Written request:
Using the entries shown below, output the line containing "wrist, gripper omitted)", the line containing "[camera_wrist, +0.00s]", and every line between them, exactly. Pictures are omitted.
********************
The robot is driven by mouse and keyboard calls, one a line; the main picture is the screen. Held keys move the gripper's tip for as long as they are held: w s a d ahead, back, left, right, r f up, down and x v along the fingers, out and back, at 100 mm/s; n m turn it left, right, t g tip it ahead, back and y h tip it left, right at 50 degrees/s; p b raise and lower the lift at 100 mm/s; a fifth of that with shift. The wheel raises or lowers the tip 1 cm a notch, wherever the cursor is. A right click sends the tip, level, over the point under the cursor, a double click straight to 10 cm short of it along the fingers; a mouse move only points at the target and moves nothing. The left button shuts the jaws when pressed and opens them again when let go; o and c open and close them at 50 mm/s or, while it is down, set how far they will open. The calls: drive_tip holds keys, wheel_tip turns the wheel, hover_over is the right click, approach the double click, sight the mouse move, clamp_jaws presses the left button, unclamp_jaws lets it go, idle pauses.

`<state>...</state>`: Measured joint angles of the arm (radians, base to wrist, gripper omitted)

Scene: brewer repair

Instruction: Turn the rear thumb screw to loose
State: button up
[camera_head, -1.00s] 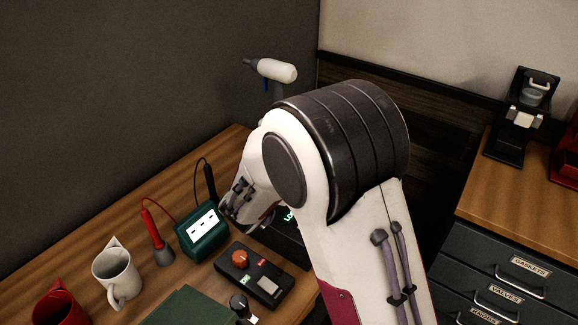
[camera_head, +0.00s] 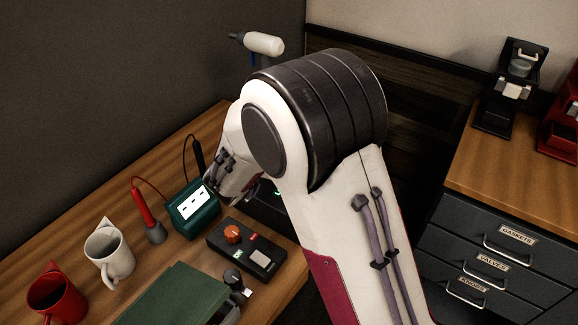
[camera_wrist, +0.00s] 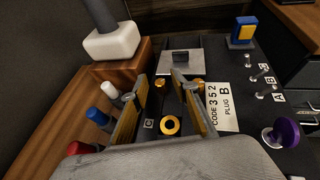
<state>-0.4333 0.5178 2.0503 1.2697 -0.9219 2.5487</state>
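In the wrist view my gripper (camera_wrist: 158,76) is open, its two yellow-lined fingers apart over a dark machine top. A gold screw head (camera_wrist: 160,86) shows between the fingers, and another gold screw (camera_wrist: 197,86) shows beside the right finger. I cannot tell which one is the rear thumb screw. Nothing is seen gripped. In the head view my arm hides the gripper's tips and most of the machine.
A metal plate with a black knob (camera_wrist: 180,58) stands beyond the fingers. Red, blue and white knobs (camera_wrist: 97,117) line the left; a purple knob (camera_wrist: 284,133) and small levers stand right. A green meter (camera_head: 193,210), mugs (camera_head: 108,255) and a control box (camera_head: 246,248) occupy the bench.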

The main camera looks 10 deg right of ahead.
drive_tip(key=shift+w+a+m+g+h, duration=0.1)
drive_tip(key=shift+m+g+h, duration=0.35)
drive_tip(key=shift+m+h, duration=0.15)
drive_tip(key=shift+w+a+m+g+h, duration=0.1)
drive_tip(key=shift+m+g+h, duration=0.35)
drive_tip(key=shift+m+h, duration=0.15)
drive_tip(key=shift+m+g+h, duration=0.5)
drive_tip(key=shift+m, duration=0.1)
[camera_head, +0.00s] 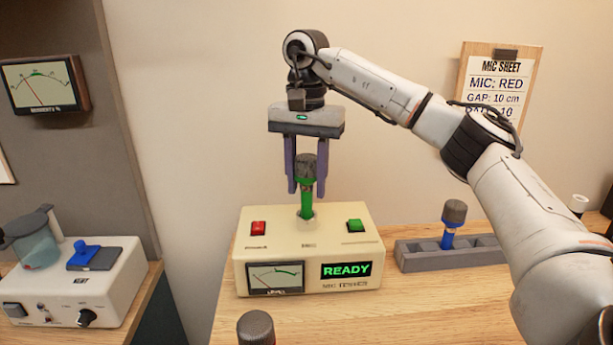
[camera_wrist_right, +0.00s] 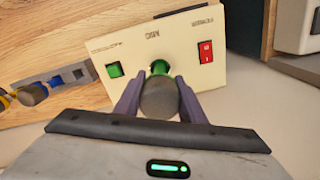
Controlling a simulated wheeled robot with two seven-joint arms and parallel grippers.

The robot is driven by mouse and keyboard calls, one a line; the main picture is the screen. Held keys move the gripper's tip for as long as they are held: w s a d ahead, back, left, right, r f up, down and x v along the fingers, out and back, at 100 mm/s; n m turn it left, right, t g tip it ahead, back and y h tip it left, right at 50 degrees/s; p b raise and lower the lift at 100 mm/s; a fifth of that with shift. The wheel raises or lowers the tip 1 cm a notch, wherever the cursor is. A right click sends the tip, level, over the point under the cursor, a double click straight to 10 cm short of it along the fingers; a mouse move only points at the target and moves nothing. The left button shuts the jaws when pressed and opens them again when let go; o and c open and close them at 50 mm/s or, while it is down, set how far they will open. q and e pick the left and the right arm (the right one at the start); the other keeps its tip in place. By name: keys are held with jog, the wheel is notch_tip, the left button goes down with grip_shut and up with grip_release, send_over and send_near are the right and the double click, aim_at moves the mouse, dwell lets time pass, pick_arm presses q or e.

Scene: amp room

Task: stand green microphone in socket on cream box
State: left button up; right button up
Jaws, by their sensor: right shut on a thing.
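The green microphone (camera_head: 307,188) stands upright, with a dark grey head, over the socket (camera_head: 307,220) in the top of the cream box (camera_head: 310,240). Its lower end meets the socket; how deep it sits I cannot tell. My right gripper (camera_head: 307,180) comes from above and is shut on the microphone, one finger on each side. In the right wrist view, the green microphone (camera_wrist_right: 158,92) is between the two fingers, its head hiding part of the socket. My left gripper is not in view.
The cream box has a red button (camera_head: 258,228), a green button (camera_head: 355,225) and a READY display (camera_head: 346,270). A grey rack (camera_head: 420,257) with a blue microphone (camera_head: 451,222) stands to its right. Another dark microphone head (camera_head: 256,328) shows at the front. A white device (camera_head: 75,290) is at left.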

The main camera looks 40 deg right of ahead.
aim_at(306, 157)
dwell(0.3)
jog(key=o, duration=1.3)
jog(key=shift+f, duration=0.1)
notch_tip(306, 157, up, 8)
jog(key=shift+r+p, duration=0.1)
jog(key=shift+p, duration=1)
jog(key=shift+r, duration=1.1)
********************
Solution to the exercise:
`<state>...</state>`: Measured joint angles of the arm (radians, base to wrist, gripper omitted)

Scene: brewer repair

Instruction: Turn the rear thumb screw to loose
State: button up
[camera_head, -1.00s] 
[camera_head, +0.00s] 
[camera_wrist, +0.00s] 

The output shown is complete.